RULE 2:  The theoretical ROI moves opposite the house edge.  The lower the house edge, the higher the theoretical return on investment will be for any given win percentage.  The higher the house edge, the lower the theoretical return on investment will be for any given win percentage 

In a 3-team parlay the amount you risk is $100 on the first game, $200 on the second game, and $400 on the third game, for a total of $700.  If you win $600 on the parlay, your ROI is 600/700 = 85%.

ROI for Teasers

The ROI for teasers is calculated the exact same way as for parlays.  In a 2-team teaser, you risk $100 on the first game at the adjusted line, and $200 on the second game at the adjusted line.  Instead of paying you a $300 win plus your bet, the bookmaker gives you just $91 plus your bet in a 6-pont teaser.  He takes 400-191 = $209 as his commission.  Incredibly, when you bet a teaser the bookmaker gets more as his commission than you get back for your win plus your original bet.  The question with teasers is whether the line adjustments are sufficient to compensate you for the huge vig.  That's a discussion for another article, but suffice it to say that in the vast majority of football teasers and all basketball teasers the line adjustment is not even close to sufficient compensation.   

If you win $91 on a $100 2-team teaser, your ROI is 91/300, which equals a comparatively tiny 30.33 % based on a win percentage of 100%. 

Now that you know the math, you should be starting to understand why, except under some very limited circumstances, competent professionals don't bet parlays or teasers.

(c) Robert Crowne & Assoc., April, 2009.  Published by permission.



  • great intro to the math.

  • Now THIS is the stuff truly valuable for every GRINDER out there, and wagerer.
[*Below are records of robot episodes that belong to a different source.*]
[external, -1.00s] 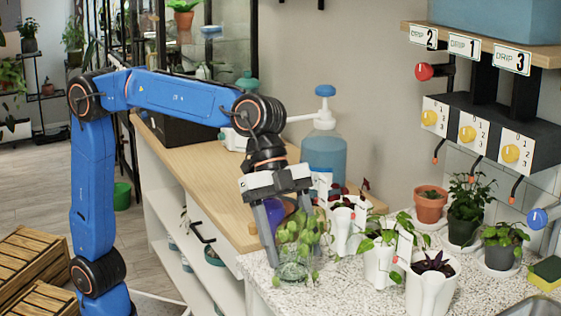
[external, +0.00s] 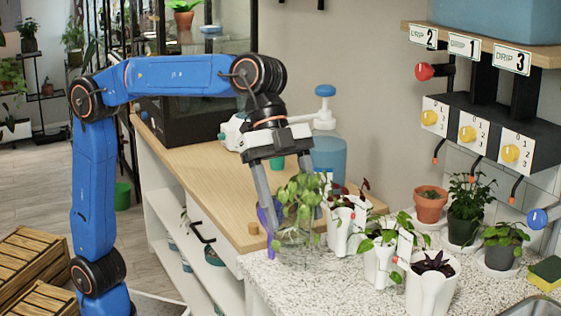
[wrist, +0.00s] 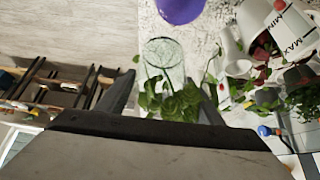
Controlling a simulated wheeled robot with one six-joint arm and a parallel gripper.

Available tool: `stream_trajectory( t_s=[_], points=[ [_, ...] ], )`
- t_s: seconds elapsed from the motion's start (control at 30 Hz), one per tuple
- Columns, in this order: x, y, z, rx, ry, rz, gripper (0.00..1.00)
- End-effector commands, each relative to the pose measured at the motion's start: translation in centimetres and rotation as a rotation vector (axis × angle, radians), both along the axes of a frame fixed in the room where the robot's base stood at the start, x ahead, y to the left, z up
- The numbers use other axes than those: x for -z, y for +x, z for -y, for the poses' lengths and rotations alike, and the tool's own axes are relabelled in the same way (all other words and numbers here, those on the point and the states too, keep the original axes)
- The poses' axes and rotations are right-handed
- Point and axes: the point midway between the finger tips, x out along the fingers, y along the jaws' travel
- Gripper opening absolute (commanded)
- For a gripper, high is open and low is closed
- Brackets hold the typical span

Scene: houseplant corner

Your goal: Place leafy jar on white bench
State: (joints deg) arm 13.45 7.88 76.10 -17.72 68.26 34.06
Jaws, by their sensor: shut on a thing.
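The leafy jar is a clear glass jar (external: 294,236) with green leaves spilling from its top; the leaves and glass also show in the wrist view (wrist: 163,54). My gripper (external: 295,214) points down with one finger on each side of the jar, shut on it. The jar is upright and appears raised over the speckled white bench (external: 290,279); the gap below it is hard to judge. In the wrist view the fingers (wrist: 168,82) flank the leaves, which partly hide the glass.
A purple pot (wrist: 181,8) is close by the jar. White pots with plants (external: 379,265) stand to the right, the nearest close to the right finger. A wooden counter (external: 205,165) with a blue pump bottle (external: 328,153) is behind. The bench's front left is clear.

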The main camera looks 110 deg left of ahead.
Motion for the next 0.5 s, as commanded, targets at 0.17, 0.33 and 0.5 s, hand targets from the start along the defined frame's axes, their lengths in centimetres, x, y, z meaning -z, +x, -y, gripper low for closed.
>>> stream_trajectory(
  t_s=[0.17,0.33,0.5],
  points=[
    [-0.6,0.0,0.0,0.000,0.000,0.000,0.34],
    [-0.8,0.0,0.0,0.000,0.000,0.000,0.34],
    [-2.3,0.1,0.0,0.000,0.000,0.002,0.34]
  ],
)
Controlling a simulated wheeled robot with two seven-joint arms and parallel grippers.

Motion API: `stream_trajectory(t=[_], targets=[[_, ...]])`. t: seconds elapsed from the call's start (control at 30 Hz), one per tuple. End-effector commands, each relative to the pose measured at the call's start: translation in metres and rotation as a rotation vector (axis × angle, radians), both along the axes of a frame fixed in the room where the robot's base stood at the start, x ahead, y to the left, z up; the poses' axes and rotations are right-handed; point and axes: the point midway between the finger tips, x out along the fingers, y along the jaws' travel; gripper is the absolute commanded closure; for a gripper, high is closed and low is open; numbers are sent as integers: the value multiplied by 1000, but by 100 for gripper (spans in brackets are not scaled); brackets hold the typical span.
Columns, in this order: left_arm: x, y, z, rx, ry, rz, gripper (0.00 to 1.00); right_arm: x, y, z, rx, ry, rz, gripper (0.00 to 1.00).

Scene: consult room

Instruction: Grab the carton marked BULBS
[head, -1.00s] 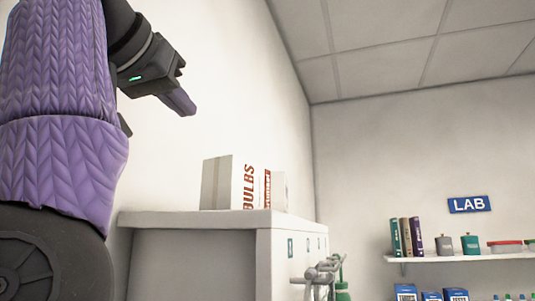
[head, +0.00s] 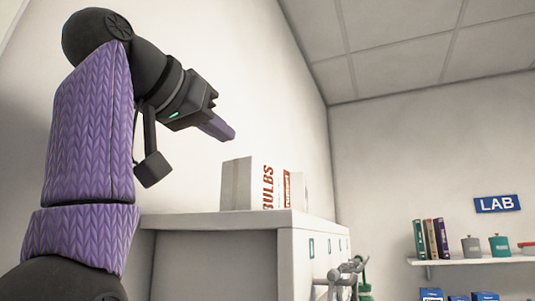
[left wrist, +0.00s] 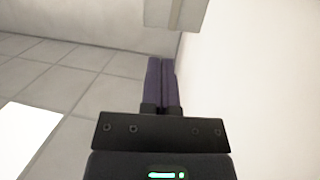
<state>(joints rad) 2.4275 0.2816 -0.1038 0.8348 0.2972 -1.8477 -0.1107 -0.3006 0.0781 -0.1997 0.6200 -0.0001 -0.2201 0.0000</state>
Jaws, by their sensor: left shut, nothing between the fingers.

    Well, again and again I run across so much evidence vs Parlays and Teasers - yet PARLAYS in particular - in just the right configuration (usually involving home dog that looks supremely undervalued - esp. in CBB OOC Games), have provided a 11%, 4%, 10.4% and 14 % of the Black Numbers in Year End 'Statement' of Earnings the last 4 years I've been Grinding this game.  

    By simply dumping the 'Loose Change' off the end of the Pay-out, into a 'Slush Fund' for Props, Teasers and Parlays - IF they every present themselves - it allows this to be a justifiable method of playing them in these certain situations.

    TWO VERY KEY POINTS you've hit on here, one to highlight and one for possible further discussion:

    1.  INVESTMENT.  

    Even guys who take Sports Wagering endeavors very seriously & devote and immerse themselves almost entirely to it still refer to this primarily  as 'Gambling' vs INVESTMENT....which you've so ACCURATELY distinguished in your 'ROI' dialog.

    Not to beat a dead horse, but this is the primary reason we are often so ready to defend Pro's in here who offer so much of their expertise and free material in here; as although it is often reciprocal, this IS, first and foremost, AN INVESTMENT

    Yourself, Goodfella, VR, KM, Evan A., Marco, DB, Matty, Spartan, et al, are akin to CONSULTANTS - dishing out FREE ADVISE and TIPS...and it SHOULD be self-serving at some point, yet you guys give out WAYYYY more than you could ever get back.  An INVESTMENT framework is just the only way to really seriously get this done and get beyond ... FAR beyond the trivial few down days or even down week or two mixed in throughout the course of a marathon.

    VR astutely isolated this concept flawlessly this week - (paraphrasing - hope I have this exactly right Ace), 'Even the VERY BEST Cappers - (guys like you all) that LIVE off wagering - win at MOST 60% + over the term of a sports year - which translates to approx 4.8 of 12 Months will inevitably be LOSING months!  

    Another reason I just don't have any way of using the 'L' word....(ryhmes with pluck)

    In any case, THE GRINDERS WHO 'GET IT', Understand 'Grinding', and those that 'get it' also usually APPROACH IT AS IT TRULY IS - AN INVESTMENT.

    Terribly overused line from Movie 'Rounders' - but one that really fits:

    "Why does this still seem like GAMBLING to you?"


    We MAY have lost the infinitely valuable contributions of Ethan Law due to those that don't seem to get the '4.8' reality, and kept bashing the dude till he packed up his wares and stepped away....or so I hear.  

    Too bad, cause Ethan inserted a Blueprint for Bankroll Mgmt that is simple, concise and fool-proof.

    The Concept of VOLUME plays a monumental Role in the Grinder's M-O, and another indispensable portion of the Grinder and Wagering Principals.

    Just a few thoughts  - and possible subjects for further discussion(s).  

    Thanks for this Entry.  Definitely a must-read | must-save!

  • awsome info thankyou

  • Really is great stuff.  And explains why I stopped betting teasers.  But the fact that I could not hit one to save my life helped as well.

  • Great stuff!

  • Get out your sharp pencils and read this post till you understand it.